Ali Çarman
Almanya’da ‘yabancı-misafir-göçmen’ işgücünün varlığı uzun yıllar öncesine dayanıyor. Birinci Dünya Savaşı öncesi Polonya’dan getirilen işçiler en ağır işlerde çalışıp en kötü koşullarda hayat sürdürdüler.
İkinci Dünya Savaşı sonrası onlarca şehri adeta viraneye dönen Almanya hızla yeniden ayakları üzerine dikilmek ve yeniden pastadan pay sahibi olmak istiyordu. Bunun için de genç, dinamik ve söyleneni yapacak işgücüne ihtiyaç duydu.
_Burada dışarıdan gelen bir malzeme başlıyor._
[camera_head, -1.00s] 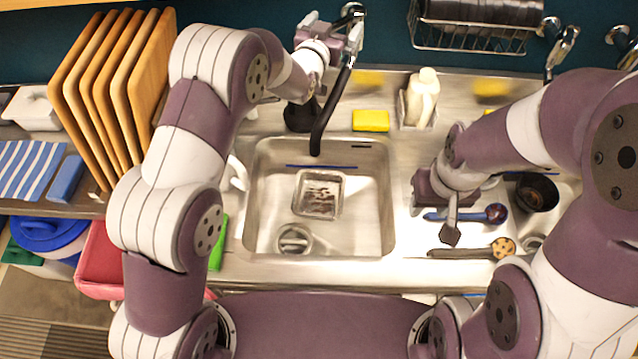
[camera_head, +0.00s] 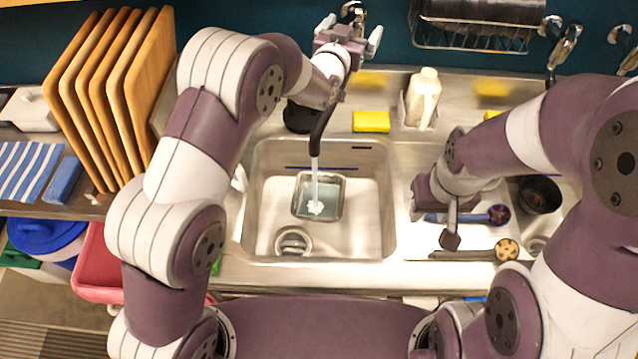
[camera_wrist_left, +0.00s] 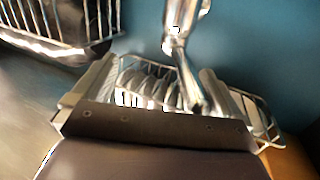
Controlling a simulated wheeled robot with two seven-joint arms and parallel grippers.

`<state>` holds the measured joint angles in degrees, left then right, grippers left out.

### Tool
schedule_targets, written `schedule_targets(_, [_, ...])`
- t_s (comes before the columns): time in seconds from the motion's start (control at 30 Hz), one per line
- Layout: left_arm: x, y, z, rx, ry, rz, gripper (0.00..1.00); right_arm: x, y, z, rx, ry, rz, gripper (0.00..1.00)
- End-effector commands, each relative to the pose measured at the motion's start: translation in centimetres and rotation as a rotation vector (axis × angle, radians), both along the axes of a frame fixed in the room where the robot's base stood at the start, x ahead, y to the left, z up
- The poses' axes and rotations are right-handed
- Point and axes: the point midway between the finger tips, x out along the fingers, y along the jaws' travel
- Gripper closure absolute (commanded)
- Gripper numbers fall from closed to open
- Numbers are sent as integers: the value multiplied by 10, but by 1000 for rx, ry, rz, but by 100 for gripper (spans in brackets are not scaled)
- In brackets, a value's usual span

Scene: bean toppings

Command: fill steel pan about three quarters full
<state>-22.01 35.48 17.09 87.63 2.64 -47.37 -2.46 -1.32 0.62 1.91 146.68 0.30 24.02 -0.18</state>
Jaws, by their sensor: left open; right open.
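The rectangular steel pan (camera_head: 342,198) sits in the sink basin, under the black faucet spout (camera_head: 318,130). A stream of water (camera_head: 315,175) runs from the spout into it. Bluish water covers its bottom, with white splash in the middle; the exact level is hard to tell. My right gripper (camera_head: 433,220) is open over the counter right of the sink, near a blue-handled utensil (camera_head: 497,214).
The steel sink (camera_head: 385,215) has a drain (camera_head: 293,241) at front left. A yellow sponge (camera_head: 371,121) and a white soap bottle (camera_head: 423,97) stand behind it. A wooden-handled utensil (camera_head: 507,249) and a dark cup (camera_head: 540,193) lie at right. Wooden boards (camera_head: 120,95) stand at left.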

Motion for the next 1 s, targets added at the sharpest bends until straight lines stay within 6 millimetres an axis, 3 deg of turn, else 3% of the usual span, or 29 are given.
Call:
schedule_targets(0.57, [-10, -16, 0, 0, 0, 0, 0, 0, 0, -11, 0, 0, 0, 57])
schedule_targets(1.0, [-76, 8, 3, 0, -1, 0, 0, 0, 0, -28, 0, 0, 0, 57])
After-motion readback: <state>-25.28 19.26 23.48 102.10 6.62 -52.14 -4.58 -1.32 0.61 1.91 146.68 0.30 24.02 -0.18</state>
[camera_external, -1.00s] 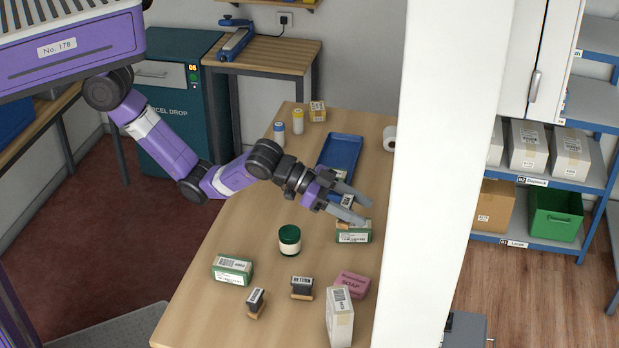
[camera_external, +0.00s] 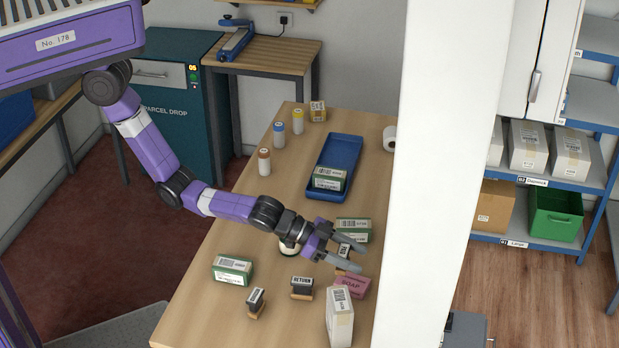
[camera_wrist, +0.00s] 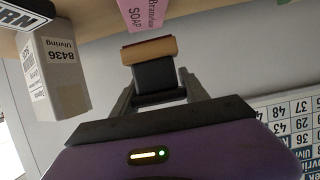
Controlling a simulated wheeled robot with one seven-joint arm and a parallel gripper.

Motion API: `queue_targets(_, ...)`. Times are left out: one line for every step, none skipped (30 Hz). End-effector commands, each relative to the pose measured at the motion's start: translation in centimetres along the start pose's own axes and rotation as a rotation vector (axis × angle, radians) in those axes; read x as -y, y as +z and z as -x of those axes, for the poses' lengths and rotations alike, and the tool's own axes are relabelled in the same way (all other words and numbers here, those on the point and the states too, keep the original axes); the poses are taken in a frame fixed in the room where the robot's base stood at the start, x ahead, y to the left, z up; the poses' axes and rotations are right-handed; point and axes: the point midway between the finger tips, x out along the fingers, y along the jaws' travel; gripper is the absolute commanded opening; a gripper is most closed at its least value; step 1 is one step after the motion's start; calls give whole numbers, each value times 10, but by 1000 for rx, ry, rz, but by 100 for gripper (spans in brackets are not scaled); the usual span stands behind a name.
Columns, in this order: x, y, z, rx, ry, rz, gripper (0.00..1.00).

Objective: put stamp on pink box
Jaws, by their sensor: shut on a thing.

20 Aralık 1955’de İtalya, daha sonraki yıllarda sırasıyla; 1960 İspanya ve Yunanistan, 1961 Türkiye, 1964 Portekiz, 1965 Tunus ve Fas, 1968’te de eski Yugoslavya ile yapılan işgücü anlaşmalarıyla kadın/erkek işçiler Almanya’ya getirildi.
Bir bütün olarak göçmen işçilerin, özellikle Türkiyeli işçilerin Almanya serüvenleri incelendiğinde geçmiş yıllardan günümüze büyük deney ve birikimlerin oluştuğunu görürüz.
Farklı uluslardan işçiler törenlerle getirildikleri bu yeni ülkenin işçileri ve kültürüyle her bakımdan, her konuda etkileşimde bulundukları bir başka gerçeklik.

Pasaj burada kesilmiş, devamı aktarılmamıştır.